▶ [GIVEN MATERIAL]:
────────

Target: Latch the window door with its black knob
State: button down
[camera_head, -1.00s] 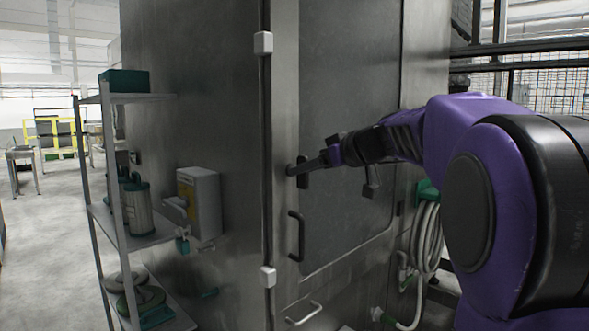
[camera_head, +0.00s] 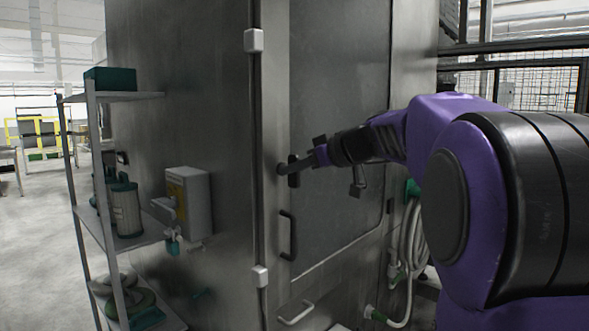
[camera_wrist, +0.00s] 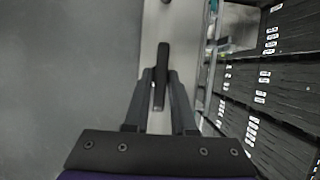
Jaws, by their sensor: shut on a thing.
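The window door (camera_head: 340,120) is a tall grey panel in the steel housing and looks closed; I cannot tell whether it is latched. Its black knob (camera_head: 293,180) sits at the left edge of the door in the head view, pointing up and down. In the wrist view the knob (camera_wrist: 162,65) is a dark bar along the pale frame strip. My gripper (camera_wrist: 160,85) is shut on the knob, one finger on each side, and the bar's end reaches past the fingertips. In the head view my gripper (camera_head: 303,162) partly covers the knob.
A black bar handle (camera_head: 290,236) is just below the knob, and a pale handle (camera_head: 296,312) lower still. A shelf rack (camera_head: 125,97) and a grey box (camera_head: 189,200) are at the left. A coiled hose (camera_head: 411,235) hangs at the right.

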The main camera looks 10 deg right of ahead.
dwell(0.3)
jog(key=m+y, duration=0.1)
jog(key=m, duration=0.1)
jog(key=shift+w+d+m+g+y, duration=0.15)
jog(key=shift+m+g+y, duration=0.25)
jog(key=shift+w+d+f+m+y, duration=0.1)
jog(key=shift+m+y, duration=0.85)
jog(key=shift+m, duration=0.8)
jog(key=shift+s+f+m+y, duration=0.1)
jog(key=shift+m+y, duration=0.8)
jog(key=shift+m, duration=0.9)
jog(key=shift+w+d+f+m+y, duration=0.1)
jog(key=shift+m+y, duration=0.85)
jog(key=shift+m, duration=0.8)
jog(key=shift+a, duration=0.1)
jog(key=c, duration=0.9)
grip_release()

────────

▶ [WHAT IS BEING ASKED]: Repeat the listing verbatim. Skip the pictures.

▶ [EXERCISE SOLUTION]:
Target: Latch the window door with its black knob
State: button down
[camera_head, -1.00s] 
[camera_head, +0.00s] 
[camera_wrist, +0.00s] 
Jaws, by their sensor: shut on a thing.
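The window door (camera_head: 340,120) is a tall grey panel in the steel housing and looks closed; I cannot tell whether it is latched. Its black knob (camera_head: 293,180) sits at the left edge of the door in the head view, pointing up and down. In the wrist view the knob (camera_wrist: 162,65) is a dark bar along the pale frame strip. My gripper (camera_wrist: 160,85) is shut on the knob, one finger on each side, and the bar's end reaches past the fingertips. In the head view my gripper (camera_head: 303,162) partly covers the knob.
A black bar handle (camera_head: 290,236) is just below the knob, and a pale handle (camera_head: 296,312) lower still. A shelf rack (camera_head: 125,97) and a grey box (camera_head: 189,200) are at the left. A coiled hose (camera_head: 411,235) hangs at the right.

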The main camera looks 10 deg right of ahead.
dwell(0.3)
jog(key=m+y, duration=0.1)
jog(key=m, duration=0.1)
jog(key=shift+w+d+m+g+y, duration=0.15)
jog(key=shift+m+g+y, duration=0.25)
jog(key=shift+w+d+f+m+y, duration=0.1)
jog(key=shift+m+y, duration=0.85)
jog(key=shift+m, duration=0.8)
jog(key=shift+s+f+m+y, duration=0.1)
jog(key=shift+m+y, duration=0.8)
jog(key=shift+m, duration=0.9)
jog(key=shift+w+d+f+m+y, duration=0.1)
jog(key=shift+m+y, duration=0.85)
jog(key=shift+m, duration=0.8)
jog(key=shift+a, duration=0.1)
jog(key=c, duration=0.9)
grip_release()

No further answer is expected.